Arnett's Acres
 Molasses Chicken | January 2014

This recipe came from a food court Chinese restaurant in a mall in St. Louis. About 10 hungry people were waiting in line watching the people in front of us order when one man pointed to this dish on the board overhead. We all watched the servers dish it up for him and one by one ordered the same meal. After the first 5 orders one of the servers stated loudly "We have other items too..." Anyway, I loved it as well as my family.

This really pulls together quickly and easily. It is easily adapted for different sized groups. Also, it does not matter if the chicken breasts are frozen or fresh. But, I have found that it is one of those dishes that I really only like freshly made. If you need to reheat this dish, just apply fresh molasses.



1 can chicken broth
4 chicken breasts, boneless and skinless
1 - 2 tablespoons cornstarch
1/2 cup Molasses, approximately
4 cups cooked Minute Rice, hot                     

 Molasses Chicken                             

1. Place the chicken broth in a sauté pan large and place the chicken breasts so they are able to cook evenly. Simmer until the chicken has reached 165˚ or you will not find any pink when cutting through the thickest areas.
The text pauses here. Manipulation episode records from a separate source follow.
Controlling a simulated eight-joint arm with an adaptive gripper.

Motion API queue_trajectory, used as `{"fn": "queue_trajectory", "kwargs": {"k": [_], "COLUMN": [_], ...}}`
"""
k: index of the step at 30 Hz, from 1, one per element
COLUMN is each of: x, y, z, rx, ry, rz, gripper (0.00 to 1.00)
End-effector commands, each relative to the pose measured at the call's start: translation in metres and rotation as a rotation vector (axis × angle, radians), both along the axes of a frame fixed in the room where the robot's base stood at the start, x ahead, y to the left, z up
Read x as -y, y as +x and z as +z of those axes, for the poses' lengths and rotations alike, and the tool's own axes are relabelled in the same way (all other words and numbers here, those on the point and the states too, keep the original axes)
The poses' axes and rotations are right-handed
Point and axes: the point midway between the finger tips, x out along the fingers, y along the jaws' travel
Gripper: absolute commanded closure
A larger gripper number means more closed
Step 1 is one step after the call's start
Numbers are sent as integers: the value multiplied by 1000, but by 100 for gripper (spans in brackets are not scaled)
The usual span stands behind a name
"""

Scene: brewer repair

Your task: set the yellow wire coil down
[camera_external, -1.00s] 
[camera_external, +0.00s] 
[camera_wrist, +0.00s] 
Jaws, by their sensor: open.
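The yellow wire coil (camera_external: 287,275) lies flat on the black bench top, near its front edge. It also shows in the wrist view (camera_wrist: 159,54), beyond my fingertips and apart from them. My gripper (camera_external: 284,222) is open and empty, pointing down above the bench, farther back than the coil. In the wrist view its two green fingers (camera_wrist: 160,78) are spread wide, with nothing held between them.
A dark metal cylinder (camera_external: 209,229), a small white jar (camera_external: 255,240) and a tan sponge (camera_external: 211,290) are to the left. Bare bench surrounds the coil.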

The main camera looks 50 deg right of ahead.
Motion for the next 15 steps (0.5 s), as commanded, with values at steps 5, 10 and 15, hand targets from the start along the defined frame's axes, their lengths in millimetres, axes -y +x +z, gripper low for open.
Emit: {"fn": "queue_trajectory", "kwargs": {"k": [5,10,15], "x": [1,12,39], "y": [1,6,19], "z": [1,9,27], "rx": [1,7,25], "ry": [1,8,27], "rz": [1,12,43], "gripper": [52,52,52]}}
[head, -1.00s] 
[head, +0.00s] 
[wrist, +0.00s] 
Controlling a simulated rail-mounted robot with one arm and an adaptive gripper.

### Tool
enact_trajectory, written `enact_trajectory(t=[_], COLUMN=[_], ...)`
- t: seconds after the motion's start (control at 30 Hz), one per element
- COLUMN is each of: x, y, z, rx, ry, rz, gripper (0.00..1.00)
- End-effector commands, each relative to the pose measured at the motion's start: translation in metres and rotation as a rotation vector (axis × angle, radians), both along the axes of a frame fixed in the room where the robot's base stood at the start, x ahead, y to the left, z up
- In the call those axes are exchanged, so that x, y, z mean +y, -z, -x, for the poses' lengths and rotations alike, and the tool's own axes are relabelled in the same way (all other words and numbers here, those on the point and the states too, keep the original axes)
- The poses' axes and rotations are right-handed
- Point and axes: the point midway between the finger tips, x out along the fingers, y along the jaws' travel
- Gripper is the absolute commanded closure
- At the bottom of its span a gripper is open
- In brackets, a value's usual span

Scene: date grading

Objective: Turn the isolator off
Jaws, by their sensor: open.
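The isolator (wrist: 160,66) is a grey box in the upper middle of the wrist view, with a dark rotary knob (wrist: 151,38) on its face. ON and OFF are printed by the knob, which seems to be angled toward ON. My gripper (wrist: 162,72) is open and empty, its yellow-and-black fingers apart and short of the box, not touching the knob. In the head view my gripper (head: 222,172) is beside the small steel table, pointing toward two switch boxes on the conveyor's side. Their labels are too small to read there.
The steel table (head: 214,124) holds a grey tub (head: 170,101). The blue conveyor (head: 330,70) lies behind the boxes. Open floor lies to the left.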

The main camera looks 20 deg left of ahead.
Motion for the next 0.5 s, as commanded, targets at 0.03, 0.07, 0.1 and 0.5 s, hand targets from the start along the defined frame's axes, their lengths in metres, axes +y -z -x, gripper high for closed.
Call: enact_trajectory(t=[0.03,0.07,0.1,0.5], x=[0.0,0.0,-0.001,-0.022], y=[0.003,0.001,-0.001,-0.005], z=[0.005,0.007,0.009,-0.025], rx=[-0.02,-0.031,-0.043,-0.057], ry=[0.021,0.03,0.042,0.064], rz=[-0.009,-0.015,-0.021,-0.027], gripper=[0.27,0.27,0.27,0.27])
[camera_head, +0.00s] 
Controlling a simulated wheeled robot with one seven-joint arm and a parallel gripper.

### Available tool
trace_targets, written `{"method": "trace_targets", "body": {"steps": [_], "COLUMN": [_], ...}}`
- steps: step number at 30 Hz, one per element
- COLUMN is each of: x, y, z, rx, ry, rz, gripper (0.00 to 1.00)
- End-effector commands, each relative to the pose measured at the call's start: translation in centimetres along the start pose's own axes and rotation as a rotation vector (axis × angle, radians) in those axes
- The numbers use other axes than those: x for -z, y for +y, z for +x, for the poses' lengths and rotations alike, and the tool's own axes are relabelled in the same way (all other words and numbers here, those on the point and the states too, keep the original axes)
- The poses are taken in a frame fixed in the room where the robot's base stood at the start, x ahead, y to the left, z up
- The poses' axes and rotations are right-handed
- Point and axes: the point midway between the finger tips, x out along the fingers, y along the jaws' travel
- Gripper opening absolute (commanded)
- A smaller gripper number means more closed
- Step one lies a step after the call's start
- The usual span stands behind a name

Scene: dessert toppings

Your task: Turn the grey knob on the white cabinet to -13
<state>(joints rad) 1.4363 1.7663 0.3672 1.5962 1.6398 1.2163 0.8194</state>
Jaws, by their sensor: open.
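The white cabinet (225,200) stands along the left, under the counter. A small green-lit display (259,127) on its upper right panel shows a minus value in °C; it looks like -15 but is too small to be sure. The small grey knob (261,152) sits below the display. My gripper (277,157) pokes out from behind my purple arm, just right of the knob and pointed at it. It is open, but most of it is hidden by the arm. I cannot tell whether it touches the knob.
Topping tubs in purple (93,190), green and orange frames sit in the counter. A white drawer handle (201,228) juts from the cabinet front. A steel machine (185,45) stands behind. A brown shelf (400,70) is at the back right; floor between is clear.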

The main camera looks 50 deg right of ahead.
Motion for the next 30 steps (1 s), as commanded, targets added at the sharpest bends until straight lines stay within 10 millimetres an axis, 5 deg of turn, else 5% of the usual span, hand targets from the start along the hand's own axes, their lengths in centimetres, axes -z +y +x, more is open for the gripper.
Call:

2. Make the Minute Rice according to package directions.

3. Remove the chicken from the broth and place on a plate to cut into bite size pieces.

4. Place the cornstarch in a cup, add about a 1/4 cup cold water. Stir thoroughly with a fork to make eliminate lumps. Add a little more water. Stir. Add a little more water. Stir. After you get to a 1/2 to 1 cup of added water and find no lumps, add this to the broth. Stir constantly. Bring to a boil and thicken the broth.

5. Add the chicken back into the thickened broth.

6. Drizzle some of the molasses over the chicken and stir. I just drizzle enough to make the wonderful smell of molasses that calls everyone in for supper...the molasses will lose flavor as it heats but will leave a beautiful rich color.

7. To serve, spoon the rice onto a plate and top with chicken and its sauce. I then place the molasses on the table for everyone to drizzle onto their own servings.